The first step was The Odyssey, a two-week personal journey that each student undertakes as an SEGL right-of-passage. Week one (which was actually a week late this year due to the government shutdown) is a secret solo expedition of sorts that is best not explained here; suffice it to say that at our traditional (and secular) Quaker-style meeting afterward the students were full of profound reflections about themselves and how they want to bring change to our world.
Week two is a bit less secret: given her or his experience this semester (including the first week of The Odyssey), each student designs her or his own case study: discovering and corresponding with experts, setting up appointments, creating an itinerary, creating and asking questions, and taking notes. And there is little doubt that this group had the most successful week two Odyssey experience in SEGL history: the line-up included members of Congress, think tank leaders, activists, business leaders, and academics.
Why do The Odyssey? In the spring of 2010, our faculty read a piece by the noted Yale University professor John Lewis Gaddis. The piece describes a famous “Grand Strategy” course offered at Yale, which includes an opening “school of the classics” (in which students are exposed to classic ideas and theories in order to build their knowledge base), a closing “school of responsibility” (in which students are pushed in an elaborate crisis simulation), and a central, Odyssey-like “school of surprise.” Having already arrived at roughly the same opening and closing ideas, we were inspired to create a practical, solo experience that would force students to use their SEGL knowledge toolkits in order to prep them for real responsibility in the future. (You can download the speech that inspired the Odyssey here.)

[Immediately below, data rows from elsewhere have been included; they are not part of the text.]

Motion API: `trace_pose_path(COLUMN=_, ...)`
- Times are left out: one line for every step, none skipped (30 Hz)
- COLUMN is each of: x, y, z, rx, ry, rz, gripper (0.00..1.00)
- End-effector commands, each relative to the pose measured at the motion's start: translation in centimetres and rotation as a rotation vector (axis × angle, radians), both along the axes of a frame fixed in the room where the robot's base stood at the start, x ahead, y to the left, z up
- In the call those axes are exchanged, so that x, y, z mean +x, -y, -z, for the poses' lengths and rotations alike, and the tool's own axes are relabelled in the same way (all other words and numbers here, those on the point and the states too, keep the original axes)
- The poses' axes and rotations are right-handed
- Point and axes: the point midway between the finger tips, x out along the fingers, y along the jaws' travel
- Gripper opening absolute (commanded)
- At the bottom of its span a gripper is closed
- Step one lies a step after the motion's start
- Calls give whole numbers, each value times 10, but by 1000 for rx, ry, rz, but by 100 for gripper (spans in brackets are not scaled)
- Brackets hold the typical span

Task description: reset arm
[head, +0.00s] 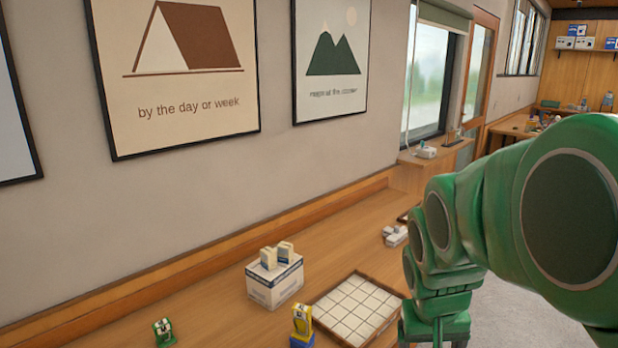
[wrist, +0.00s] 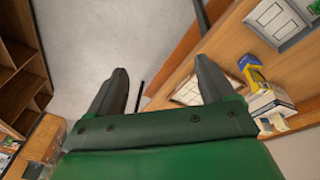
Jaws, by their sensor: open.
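My green arm fills the right of the head view and bends down beside the counter's front edge. In the wrist view, my gripper (wrist: 160,72) has its two dark fingers spread wide apart, with nothing between them. Beyond the fingertips are grey floor and the edge of the wooden counter. The gripper's fingers cannot be made out in the head view.
On the counter (head: 215,295) stand a white box (head: 275,285) with small cartons on top, a yellow-and-blue item (head: 302,322), a green item (head: 164,332) and a tiled tray (head: 357,308) close to my arm. Grey floor (head: 505,290) is open at right.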

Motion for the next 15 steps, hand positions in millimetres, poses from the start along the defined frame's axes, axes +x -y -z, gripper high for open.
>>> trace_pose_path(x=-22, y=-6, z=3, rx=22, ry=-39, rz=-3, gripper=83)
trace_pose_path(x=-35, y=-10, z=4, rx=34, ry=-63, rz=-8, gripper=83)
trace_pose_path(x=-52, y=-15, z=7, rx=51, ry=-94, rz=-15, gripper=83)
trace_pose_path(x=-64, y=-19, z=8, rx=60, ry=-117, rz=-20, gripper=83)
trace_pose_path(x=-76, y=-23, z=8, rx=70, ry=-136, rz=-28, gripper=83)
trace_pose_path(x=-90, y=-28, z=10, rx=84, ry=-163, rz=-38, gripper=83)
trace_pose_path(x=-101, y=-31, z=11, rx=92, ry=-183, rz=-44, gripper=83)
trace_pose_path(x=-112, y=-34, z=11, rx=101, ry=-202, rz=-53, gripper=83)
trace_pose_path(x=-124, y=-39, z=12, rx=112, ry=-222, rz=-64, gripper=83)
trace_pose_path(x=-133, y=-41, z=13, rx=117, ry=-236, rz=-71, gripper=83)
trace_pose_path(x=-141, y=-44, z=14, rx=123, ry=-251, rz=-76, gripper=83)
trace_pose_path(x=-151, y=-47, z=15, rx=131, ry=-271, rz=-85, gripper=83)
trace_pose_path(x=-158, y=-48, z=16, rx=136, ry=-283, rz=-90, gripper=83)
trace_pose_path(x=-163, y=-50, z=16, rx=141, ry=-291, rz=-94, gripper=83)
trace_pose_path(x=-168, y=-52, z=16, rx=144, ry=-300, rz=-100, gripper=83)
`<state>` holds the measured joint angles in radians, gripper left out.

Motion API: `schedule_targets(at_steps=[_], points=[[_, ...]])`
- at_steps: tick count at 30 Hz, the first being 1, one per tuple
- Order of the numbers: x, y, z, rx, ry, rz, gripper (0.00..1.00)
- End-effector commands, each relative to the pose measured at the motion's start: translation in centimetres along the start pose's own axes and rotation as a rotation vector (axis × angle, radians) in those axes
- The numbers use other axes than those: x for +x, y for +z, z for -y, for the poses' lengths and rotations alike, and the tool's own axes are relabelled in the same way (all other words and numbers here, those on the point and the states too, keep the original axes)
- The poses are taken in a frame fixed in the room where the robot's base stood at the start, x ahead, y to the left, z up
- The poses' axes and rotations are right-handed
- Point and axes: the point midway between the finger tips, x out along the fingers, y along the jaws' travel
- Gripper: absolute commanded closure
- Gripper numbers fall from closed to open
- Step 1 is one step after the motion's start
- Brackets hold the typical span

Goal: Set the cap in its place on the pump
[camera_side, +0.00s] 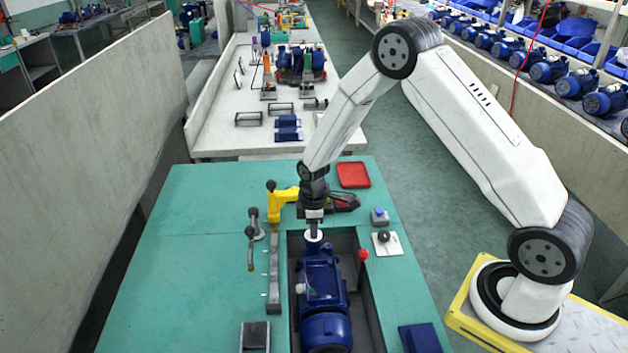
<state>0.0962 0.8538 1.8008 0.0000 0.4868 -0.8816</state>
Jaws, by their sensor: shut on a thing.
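The blue pump (322,290) lies in a dark recess in the green bench, its round motor end toward the camera. My gripper (314,222) points down over the far end of the pump. It is shut on a small pale piece, which I take to be the cap (313,236). The cap is just above or touching the pump's far end; I cannot tell whether there is a gap. The fingertips are small here, and the cap's place on the pump is largely hidden.
A yellow clamp (282,203) and a metal bar (273,270) stand left of the recess. A red-knobbed lever (363,255) rises at its right. A red tray (353,174), a blue button box (380,216) and a dark blue block (420,338) are nearby. The bench's left side is clear.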

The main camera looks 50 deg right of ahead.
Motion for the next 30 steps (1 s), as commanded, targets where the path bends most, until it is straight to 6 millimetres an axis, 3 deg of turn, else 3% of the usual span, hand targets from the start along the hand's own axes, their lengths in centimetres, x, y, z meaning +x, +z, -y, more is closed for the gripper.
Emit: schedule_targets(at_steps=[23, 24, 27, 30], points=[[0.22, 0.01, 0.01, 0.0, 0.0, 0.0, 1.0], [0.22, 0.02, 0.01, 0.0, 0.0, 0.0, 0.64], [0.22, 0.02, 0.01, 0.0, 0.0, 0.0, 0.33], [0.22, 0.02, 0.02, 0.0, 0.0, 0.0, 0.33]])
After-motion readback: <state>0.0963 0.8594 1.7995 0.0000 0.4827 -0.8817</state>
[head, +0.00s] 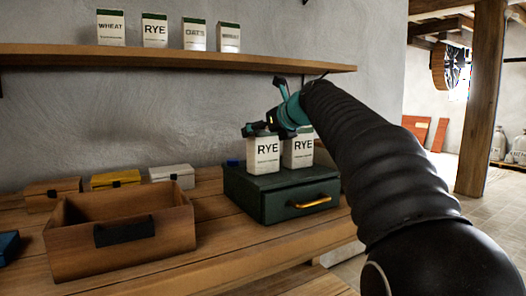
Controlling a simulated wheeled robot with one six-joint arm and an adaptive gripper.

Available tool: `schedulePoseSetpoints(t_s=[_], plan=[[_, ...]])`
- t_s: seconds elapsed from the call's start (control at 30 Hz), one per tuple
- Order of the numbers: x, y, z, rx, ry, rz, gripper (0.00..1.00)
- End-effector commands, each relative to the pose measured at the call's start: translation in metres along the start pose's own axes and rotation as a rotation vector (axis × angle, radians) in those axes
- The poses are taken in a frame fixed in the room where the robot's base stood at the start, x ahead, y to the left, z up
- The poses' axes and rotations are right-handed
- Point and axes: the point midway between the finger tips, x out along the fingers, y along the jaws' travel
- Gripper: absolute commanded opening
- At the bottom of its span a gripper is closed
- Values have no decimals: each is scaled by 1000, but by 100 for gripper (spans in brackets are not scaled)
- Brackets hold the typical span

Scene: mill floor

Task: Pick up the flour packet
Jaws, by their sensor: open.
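Two white packets marked RYE stand upright on the dark green drawer box (295,183): a left RYE packet (263,154) and a right RYE packet (298,152). My gripper (266,131) is open at the top of the left RYE packet and hides its upper edge. I cannot tell whether the fingers touch it. On the wall shelf (170,56) stand several similar packets with green tops: a WHEAT packet (111,28), another RYE packet (155,31), an OATS packet (194,36) and one with a hard-to-read label (229,39).
An open wooden crate (70,250) stands on the bench (235,228), left of the drawer box. Small wooden (52,194), yellow (115,179) and white (171,173) boxes stand behind it. A blue item (8,246) shows at the left edge. The bench front is mostly clear.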

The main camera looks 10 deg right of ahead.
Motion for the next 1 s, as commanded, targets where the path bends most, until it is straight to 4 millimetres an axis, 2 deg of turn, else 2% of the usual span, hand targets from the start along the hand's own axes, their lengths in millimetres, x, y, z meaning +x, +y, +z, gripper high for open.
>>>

After the Odyssey, we look toward the three main capstone projects that each SEGL student creates: the ethical Credo, the collaborative policy document, and the social venture business plan. This semester we are thrilled to have a social venture coach, Joe Weinstein, who works directly with our students over the course of the semester to prep them for their capstone. Weinstein spent years at the Bill & Melinda Gates Foundation as a global health program officer and now is the Director of Strategic Initiatives and Planning at Arabella Advisors, a leading consulting firm for philanthropic donors (he also has an MBA and M.S., in International Affairs, from Georgetown). In short, he has an enormous amount of experience determining what makes a promising venture.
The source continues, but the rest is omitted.